==== Data ====
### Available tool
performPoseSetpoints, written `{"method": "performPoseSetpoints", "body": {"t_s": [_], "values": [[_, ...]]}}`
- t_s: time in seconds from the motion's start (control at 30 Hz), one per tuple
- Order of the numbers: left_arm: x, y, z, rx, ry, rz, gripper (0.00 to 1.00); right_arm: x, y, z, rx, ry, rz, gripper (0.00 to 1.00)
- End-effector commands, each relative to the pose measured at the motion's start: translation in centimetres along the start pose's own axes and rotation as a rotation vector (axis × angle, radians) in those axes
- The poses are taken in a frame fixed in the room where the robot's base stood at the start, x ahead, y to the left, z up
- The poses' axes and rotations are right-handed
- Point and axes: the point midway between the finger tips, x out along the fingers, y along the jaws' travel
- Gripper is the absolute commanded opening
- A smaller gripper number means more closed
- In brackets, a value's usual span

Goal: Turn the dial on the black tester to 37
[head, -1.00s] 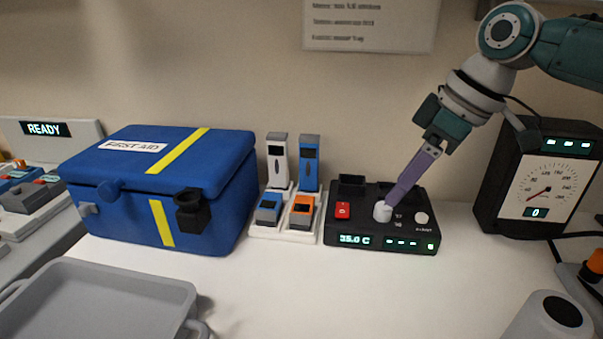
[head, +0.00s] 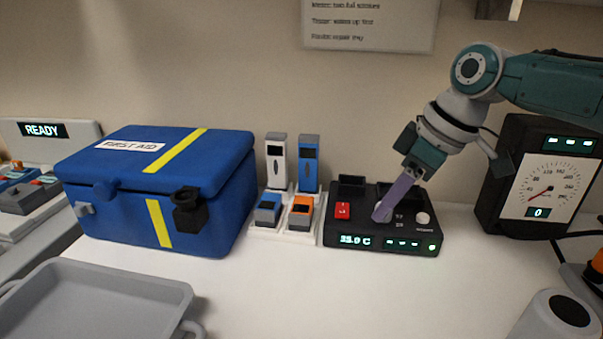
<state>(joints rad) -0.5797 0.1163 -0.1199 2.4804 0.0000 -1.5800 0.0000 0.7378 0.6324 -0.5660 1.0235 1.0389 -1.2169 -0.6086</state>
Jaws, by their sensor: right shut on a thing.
====
From the first line of the data above to the line holding "- Order of the", reproduce each line exactly; emit no other lines.

Answer for the task:
### Available tool
performPoseSetpoints, written `{"method": "performPoseSetpoints", "body": {"t_s": [_], "values": [[_, ...]]}}`
- t_s: time in seconds from the motion's start (control at 30 Hz), one per tuple
- Order of the numbers: left_arm: x, y, z, rx, ry, rz, gripper (0.00 to 1.00); right_arm: x, y, z, rx, ry, rz, gripper (0.00 to 1.00)

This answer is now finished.